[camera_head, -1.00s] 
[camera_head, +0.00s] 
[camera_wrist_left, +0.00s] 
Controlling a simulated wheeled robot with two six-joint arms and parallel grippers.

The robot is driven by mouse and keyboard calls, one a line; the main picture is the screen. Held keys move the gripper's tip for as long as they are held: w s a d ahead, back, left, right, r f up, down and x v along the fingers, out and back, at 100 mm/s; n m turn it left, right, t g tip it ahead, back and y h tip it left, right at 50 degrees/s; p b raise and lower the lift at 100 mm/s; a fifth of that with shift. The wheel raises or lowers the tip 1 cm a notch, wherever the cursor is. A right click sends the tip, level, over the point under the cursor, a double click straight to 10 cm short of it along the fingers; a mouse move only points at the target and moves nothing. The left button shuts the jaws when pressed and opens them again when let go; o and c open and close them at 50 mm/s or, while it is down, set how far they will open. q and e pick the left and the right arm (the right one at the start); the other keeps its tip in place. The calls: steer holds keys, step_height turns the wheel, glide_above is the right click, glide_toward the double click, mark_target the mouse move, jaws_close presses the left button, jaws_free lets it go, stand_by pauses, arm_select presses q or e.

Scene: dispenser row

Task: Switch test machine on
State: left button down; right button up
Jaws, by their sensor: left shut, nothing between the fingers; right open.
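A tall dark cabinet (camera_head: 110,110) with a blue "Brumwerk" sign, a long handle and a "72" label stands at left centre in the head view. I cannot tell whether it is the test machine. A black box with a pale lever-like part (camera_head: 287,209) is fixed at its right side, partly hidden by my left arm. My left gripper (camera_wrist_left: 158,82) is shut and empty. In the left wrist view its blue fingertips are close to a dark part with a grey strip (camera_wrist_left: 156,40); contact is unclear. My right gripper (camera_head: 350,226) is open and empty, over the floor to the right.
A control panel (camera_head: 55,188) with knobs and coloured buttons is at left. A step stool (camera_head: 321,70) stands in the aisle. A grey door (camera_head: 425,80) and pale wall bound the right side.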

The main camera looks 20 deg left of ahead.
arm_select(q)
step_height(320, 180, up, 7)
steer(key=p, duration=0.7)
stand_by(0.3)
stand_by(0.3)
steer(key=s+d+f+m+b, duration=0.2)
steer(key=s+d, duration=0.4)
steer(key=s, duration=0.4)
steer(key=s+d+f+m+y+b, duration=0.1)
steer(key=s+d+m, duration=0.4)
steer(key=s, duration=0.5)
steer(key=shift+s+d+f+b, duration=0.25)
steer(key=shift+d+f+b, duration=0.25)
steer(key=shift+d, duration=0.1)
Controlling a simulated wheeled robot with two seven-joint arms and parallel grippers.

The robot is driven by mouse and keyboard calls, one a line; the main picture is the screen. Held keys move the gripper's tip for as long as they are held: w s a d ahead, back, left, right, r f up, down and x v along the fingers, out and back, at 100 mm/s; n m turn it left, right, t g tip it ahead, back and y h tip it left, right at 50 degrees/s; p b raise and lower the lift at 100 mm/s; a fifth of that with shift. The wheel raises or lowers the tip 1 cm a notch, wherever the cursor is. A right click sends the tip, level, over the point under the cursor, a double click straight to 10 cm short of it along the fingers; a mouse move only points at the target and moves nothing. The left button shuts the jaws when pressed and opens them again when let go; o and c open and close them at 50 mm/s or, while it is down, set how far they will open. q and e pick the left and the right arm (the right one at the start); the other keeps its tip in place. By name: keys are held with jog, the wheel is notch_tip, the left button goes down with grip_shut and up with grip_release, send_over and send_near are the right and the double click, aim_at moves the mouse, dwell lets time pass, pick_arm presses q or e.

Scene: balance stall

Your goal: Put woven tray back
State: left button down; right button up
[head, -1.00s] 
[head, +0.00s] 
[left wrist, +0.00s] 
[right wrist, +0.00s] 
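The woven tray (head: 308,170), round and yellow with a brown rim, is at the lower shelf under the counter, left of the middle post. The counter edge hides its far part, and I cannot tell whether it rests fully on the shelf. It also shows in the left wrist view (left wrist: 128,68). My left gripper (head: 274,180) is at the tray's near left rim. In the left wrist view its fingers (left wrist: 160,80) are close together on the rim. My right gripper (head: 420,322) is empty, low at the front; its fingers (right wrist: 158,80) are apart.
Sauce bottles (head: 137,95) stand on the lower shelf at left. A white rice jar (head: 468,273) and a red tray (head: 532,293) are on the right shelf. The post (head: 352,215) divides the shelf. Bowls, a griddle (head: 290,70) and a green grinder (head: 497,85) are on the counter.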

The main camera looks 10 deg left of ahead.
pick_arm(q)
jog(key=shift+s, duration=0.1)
+++
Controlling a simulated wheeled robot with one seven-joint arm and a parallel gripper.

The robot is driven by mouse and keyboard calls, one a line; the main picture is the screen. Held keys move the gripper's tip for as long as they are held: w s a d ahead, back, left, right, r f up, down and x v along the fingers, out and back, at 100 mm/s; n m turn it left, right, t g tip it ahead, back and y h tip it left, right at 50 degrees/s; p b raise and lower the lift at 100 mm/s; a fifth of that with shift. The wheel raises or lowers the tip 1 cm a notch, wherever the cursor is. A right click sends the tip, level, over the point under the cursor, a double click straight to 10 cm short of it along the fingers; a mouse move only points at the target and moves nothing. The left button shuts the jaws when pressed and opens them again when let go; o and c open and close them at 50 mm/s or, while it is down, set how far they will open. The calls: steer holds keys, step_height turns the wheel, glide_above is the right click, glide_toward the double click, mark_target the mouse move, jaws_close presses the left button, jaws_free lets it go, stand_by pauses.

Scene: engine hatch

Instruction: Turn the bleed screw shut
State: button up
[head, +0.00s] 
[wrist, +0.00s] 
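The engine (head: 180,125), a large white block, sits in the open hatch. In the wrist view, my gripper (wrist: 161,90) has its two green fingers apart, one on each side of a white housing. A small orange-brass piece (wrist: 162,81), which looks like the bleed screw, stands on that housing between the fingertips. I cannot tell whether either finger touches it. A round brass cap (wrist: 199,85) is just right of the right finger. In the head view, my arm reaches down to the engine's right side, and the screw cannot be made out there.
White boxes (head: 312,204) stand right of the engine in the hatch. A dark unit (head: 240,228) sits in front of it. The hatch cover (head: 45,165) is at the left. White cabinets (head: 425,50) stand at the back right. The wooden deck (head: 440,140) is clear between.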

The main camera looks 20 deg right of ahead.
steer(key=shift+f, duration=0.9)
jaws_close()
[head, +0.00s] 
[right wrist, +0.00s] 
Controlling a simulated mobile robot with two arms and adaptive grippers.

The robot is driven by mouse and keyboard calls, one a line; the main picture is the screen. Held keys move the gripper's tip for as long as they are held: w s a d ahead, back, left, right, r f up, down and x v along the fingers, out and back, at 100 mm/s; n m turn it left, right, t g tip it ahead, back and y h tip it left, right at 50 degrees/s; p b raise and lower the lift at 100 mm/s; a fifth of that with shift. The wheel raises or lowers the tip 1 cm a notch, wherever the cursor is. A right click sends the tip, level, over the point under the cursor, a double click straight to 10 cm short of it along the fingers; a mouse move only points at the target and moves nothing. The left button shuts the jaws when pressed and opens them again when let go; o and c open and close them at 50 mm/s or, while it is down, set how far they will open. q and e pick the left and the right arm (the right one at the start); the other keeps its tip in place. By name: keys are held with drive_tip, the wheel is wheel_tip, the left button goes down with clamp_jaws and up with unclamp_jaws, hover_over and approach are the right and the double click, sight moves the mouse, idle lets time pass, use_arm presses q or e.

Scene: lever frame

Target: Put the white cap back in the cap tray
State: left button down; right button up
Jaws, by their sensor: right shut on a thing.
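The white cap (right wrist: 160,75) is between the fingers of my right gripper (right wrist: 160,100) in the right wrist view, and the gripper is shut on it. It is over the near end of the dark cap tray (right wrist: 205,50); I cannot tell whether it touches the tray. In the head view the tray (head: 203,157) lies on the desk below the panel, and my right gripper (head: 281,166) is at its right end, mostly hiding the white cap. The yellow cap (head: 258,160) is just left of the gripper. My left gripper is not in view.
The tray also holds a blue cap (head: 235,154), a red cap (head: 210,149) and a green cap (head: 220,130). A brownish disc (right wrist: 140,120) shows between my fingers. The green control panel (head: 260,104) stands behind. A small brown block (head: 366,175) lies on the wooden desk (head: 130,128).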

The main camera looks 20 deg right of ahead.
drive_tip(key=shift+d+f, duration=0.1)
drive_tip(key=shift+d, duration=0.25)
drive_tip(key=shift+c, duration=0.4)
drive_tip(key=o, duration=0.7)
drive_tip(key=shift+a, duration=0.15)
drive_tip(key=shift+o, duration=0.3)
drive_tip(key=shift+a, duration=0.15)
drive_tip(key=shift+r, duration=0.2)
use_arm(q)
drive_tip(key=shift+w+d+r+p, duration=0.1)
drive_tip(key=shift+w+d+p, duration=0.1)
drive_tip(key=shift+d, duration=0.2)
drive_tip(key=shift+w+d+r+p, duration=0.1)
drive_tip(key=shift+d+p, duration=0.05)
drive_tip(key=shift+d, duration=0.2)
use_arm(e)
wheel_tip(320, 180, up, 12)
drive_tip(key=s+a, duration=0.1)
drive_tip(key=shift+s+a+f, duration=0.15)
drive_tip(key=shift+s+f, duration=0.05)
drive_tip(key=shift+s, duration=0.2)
+++
_Exercise brief_.
From the line containing "[camera_head, -1.00s]" down to the line containing "Controlling a simulated wheeled robot with two six-joint" in the material above, reproduce every line exactly, including the two end lines.

_Response to the exercise_.
[camera_head, -1.00s] 
[camera_head, +0.00s] 
[camera_wrist_left, +0.00s] 
Controlling a simulated wheeled robot with two six-joint arms and parallel grippers.

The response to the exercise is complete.